Sunday, January 25, 2009

Let's hear it for the lazy guy

(This is the text of my That's Men column in The Irish Times on Tuesday 20th January 2009): I have hinted more than once in the past that when I was working for a salary I was far from being the most diligent employee on the floor.

That's when I was on the floor. More often than not I was to be found wandering around bookshops in the city centre, looking for the answer to everything.

Now that I am self-employed I actually have to work in order to get paid. Unfortunately the HR Department neglected to mention that little point when it put up a voluntary severance package that had 200 of us charging out the door.

Now that the jobs are vanishing and we're all going to live in caves, emerging now and then to be heckled by David McWilliams, I'd like to celebrate the world of the not-very-good worker.

I came across a few examples the other day in reports of a heartening survey by an American management consultancy called Caliper (now there's a name to conjure with).

One woman, on her second day in the job, was found fast asleep in the CEO's office. Anybody can fall asleep on their second day at work but to do it in the CEO's office takes a lot of class.

Actually, women can be a bit of a pain in the neck about doing a fair day's work for a fair day's pay. We men are better at slacking off so I'm a bit disappointed that it wasn't a man who chose the boss's office for his nap.

But fair play to the guy who, after starting work, looked for a week off for a trip to Florida. The employer said no so he went sick for a week and came back with a tan. I bet this man remembers his week in Florida with more fondness than any week in the office. Good luck to him.

Then there was the new guy who came to work late and went home early, explaining that he was going to be sick tomorrow. He has many brothers and even some sisters here in Ireland.

What is heartening about the Caliper survey is that it found that most managers will keep a worker who is not very good because they don't want the hassle of hiring someone new.

Nearly seven out of ten managers said they would persevere with an existing worker, according to a report on management-issues.com

Thank heavens for that, whether you're an underperforming bishop, bank manager, politician, or drone.

By the way, Caliper don't necessarily think this is a good thing, judging by their website which contains frightening sales pitches like "Get the most out of every interview and hire more people like your top performers." Tell you what - I wouldn't be too keen on seeing those guys walk in the door.

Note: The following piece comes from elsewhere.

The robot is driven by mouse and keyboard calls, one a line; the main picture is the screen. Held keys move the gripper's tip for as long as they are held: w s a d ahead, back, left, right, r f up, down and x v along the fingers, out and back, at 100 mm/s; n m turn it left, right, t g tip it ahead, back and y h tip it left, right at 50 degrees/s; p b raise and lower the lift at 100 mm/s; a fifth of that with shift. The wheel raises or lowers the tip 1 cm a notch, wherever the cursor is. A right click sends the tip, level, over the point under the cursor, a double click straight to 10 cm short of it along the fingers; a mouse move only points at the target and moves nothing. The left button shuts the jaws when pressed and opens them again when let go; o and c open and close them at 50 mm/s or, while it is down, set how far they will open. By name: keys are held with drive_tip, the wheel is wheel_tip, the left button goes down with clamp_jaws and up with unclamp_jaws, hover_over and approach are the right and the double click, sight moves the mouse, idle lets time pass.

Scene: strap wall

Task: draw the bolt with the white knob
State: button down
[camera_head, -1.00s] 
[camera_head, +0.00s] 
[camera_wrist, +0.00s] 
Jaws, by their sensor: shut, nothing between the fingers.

Talking of interviews, one of my most dispiriting tasks as an employee was sitting on interview panels. Somewhere around Day Two, the thought would hit me: If I was applying for this job, against this opposition, I wouldn't get it.

Assuring myself that all job candidates exaggerate their energy, dedication and commitment to the point of fantasy did not help to dispel the dark cloud that would hover over me until I finally escaped back to my bookshops and my long lunches.

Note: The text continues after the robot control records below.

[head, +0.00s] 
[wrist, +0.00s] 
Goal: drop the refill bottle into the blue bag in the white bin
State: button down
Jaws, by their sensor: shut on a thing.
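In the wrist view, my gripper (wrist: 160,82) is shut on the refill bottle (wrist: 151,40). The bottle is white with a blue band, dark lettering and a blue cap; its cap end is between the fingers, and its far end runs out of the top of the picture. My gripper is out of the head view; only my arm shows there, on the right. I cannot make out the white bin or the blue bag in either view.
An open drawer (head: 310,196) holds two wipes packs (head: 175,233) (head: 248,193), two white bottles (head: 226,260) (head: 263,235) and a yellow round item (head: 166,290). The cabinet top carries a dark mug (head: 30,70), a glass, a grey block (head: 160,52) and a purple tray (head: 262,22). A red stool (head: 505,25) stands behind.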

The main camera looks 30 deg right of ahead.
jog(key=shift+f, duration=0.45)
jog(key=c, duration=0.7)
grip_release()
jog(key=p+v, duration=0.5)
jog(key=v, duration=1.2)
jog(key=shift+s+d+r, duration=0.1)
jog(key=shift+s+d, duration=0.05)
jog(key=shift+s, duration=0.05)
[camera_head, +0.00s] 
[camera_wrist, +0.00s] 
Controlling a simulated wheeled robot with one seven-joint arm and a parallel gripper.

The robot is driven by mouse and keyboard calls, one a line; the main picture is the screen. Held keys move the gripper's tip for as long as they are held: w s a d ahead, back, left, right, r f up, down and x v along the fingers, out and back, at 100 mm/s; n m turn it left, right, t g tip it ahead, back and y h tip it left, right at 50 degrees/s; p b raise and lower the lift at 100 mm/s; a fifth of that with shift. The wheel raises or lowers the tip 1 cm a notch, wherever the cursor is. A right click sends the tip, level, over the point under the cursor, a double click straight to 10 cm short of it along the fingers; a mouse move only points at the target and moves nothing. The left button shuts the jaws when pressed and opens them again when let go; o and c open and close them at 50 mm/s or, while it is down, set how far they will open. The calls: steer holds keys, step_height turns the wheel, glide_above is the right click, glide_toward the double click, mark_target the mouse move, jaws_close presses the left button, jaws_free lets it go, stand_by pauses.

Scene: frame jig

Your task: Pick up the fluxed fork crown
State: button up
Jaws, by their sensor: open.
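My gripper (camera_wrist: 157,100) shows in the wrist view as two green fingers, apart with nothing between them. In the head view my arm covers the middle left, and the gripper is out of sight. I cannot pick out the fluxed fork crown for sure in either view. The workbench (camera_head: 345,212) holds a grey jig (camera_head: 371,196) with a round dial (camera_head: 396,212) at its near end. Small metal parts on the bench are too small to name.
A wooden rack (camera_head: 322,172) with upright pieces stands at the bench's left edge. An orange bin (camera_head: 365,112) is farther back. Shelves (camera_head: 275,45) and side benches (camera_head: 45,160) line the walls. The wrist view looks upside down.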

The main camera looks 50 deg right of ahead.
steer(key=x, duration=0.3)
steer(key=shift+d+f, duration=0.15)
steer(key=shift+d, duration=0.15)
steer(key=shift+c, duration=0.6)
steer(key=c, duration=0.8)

I like the attitude of Alexander Kjerulf. He speaks all over the world about making people happy at work and, I suspect, makes a happiness-inducing truckload of money out of it.

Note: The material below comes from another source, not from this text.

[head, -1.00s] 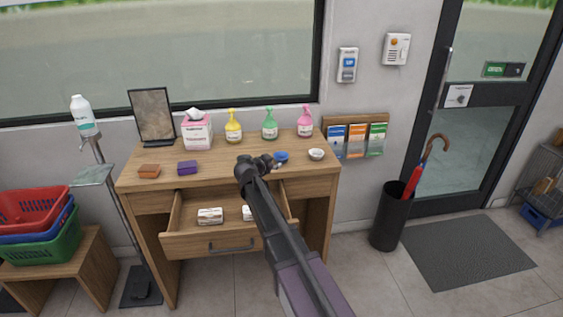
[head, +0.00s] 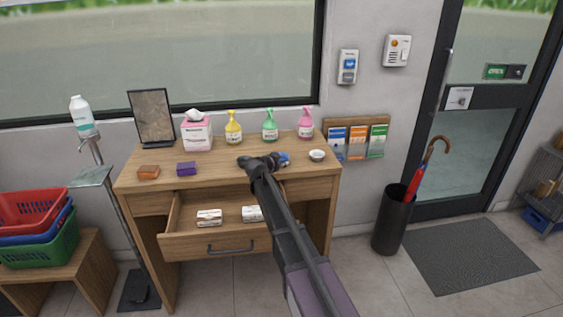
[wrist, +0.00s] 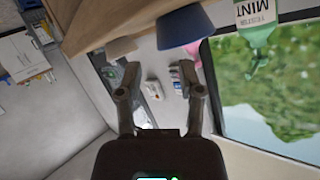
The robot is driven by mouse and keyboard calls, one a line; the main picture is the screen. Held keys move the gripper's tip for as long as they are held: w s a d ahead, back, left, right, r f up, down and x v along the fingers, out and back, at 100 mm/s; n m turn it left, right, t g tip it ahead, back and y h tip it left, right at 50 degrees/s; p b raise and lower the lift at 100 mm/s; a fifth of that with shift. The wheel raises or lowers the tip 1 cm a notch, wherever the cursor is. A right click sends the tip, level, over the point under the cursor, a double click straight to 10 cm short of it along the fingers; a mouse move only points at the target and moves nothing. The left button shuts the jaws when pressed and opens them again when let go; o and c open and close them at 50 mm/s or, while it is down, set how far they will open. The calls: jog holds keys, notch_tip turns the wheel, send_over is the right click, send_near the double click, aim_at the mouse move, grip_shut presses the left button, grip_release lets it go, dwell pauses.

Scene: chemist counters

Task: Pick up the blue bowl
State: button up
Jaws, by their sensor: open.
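The blue bowl (head: 284,158) sits on the right part of the wooden desk top, partly hidden by my gripper in the head view. In the wrist view the blue bowl (wrist: 185,26) is near the top, beyond the right fingertip and not between the fingers. My gripper (wrist: 160,72) is open, with nothing between its fingers. In the head view my gripper (head: 268,161) is over the desk, right beside the bowl; whether it touches the bowl I cannot tell.
A white bowl (head: 317,155) stands just right of the blue one. Yellow, green (head: 270,126) and pink (head: 306,124) bottles stand behind. The drawer (head: 217,243) below is open, with small boxes inside.

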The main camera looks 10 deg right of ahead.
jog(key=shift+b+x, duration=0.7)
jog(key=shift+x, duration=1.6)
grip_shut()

On his blog, Chief Happiness Officer, Denmark-based Kjerulf suggests bosses tell their new employees: "My most important priority is your happiness and productivity at work. If there's anything I can do to make you happier and more efficient - tell me right away. This isn't idealism, it's good business, because happy people are more productive."

I couldn't agree more and don't be bothering about measuring productivity either.

"Life is more than work," he suggests new employees be told. "If you're regularly working overtime, you're just making yourself less happy and more stressed. Don't join the cult of overwork - it's bad for you and the company."

This great man has a book called Happy Hour is 9 to 5. It's available in many languages including Chinese. Laid-back Chinese workers - now there's a novel idea.

1 comment:

Alexander said...

Thanks for the nice mention in your column.